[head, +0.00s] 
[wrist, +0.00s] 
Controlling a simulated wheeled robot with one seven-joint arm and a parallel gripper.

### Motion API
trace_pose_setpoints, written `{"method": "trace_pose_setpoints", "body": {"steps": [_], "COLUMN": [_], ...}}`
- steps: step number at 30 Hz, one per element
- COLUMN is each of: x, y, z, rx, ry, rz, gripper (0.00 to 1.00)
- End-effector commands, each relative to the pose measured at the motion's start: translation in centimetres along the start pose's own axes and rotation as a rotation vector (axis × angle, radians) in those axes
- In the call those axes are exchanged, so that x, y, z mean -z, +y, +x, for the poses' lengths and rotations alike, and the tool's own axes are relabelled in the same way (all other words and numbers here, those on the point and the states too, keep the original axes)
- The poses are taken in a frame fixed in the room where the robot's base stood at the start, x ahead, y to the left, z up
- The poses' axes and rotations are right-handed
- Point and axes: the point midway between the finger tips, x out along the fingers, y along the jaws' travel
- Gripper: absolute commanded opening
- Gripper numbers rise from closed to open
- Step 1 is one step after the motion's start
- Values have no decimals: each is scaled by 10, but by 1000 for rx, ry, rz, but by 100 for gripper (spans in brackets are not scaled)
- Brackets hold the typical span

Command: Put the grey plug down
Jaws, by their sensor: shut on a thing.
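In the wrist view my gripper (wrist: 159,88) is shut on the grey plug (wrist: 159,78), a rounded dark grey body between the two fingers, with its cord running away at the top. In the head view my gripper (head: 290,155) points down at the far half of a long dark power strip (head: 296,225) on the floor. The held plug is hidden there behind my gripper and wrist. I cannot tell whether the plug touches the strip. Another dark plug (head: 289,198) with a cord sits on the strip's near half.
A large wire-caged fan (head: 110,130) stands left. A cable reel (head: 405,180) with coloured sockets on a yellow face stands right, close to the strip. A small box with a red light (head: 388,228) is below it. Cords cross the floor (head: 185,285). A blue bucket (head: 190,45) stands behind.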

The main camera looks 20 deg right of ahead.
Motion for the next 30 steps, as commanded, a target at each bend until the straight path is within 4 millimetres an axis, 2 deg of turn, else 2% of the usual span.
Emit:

+++++

Written instruction – Extract all lines containing the word "those".

Solution below –
- End-effector commands, each relative to the pose measured at the motion's start: translation in centimetres along the start pose's own axes and rotation as a rotation vector (axis × angle, radians) in those axes
- In the call those axes are exchanged, so that x, y, z mean -z, +y, +x, for the poses' lengths and rotations alike, and the tool's own axes are relabelled in the same way (all other words and numbers here, those on the point and the states too, keep the original axes)

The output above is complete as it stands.